#### [REQUIREMENTS]
Each line that holds the word "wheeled" is to be identified and copied.

#### [DATA FOR THE TASK]
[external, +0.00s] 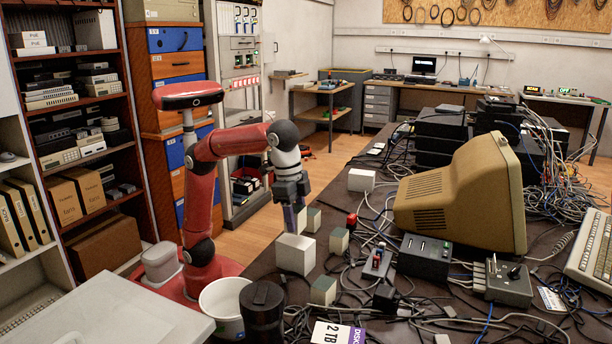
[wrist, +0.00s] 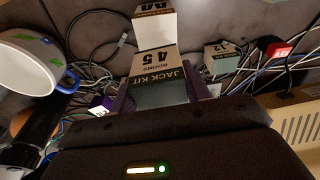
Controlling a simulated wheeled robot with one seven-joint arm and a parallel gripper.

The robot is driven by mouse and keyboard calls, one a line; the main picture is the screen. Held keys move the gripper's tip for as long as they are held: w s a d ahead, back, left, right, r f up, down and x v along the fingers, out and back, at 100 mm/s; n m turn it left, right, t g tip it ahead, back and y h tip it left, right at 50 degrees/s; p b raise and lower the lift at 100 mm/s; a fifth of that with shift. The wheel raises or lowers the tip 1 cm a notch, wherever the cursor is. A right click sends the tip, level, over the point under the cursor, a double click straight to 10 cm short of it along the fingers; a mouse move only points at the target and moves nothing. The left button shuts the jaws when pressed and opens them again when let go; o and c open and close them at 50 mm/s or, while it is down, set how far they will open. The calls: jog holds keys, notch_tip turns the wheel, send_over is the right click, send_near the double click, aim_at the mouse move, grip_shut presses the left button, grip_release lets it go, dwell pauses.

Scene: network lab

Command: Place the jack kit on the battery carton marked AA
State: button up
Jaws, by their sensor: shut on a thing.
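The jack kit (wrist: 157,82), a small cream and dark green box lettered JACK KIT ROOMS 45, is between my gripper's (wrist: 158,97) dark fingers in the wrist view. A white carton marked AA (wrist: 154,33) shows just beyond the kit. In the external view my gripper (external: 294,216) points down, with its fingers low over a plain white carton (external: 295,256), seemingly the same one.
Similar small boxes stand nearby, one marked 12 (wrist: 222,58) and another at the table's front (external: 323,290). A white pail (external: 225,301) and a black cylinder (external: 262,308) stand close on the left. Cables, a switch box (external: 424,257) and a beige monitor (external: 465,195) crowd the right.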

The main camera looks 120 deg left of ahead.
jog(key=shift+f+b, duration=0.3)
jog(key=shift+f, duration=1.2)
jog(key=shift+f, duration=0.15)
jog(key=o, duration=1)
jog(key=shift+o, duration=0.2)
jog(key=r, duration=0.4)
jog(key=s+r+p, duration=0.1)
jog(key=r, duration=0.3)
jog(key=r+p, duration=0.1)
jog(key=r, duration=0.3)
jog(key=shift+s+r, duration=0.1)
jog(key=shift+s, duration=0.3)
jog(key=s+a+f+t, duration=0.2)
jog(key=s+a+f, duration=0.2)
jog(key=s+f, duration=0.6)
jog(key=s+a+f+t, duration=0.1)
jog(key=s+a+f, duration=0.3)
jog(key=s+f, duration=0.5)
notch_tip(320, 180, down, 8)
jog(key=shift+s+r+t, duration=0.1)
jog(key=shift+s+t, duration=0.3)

---

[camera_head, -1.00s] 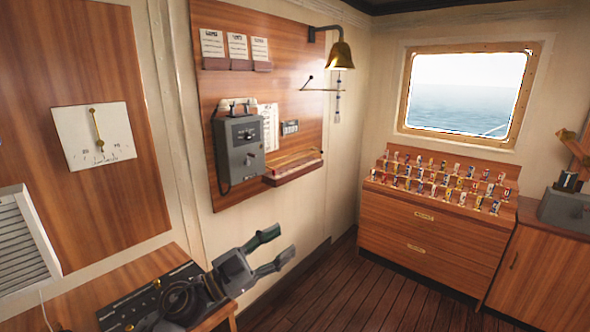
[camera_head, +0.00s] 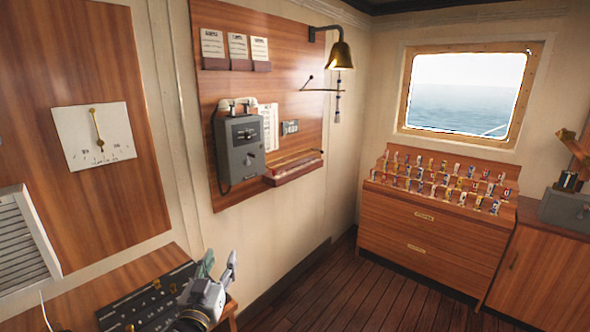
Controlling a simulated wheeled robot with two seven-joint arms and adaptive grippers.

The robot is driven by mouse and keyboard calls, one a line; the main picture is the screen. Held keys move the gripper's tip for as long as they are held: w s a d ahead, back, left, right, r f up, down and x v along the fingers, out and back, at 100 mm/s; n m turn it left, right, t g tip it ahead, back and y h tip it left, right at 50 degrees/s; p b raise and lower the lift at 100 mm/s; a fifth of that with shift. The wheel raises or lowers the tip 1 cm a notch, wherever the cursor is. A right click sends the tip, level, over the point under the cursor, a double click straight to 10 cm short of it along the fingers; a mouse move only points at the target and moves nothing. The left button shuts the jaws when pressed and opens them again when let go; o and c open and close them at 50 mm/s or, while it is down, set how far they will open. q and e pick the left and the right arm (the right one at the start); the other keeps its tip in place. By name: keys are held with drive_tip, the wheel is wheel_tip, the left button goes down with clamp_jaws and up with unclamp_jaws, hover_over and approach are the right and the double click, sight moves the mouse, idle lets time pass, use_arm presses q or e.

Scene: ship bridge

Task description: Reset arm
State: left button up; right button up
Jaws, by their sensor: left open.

#### [RESPONSE BELOW]
Controlling a simulated wheeled robot with one seven-joint arm and a parallel gripper.
Controlling a simulated wheeled robot with two seven-joint arms and adaptive grippers.

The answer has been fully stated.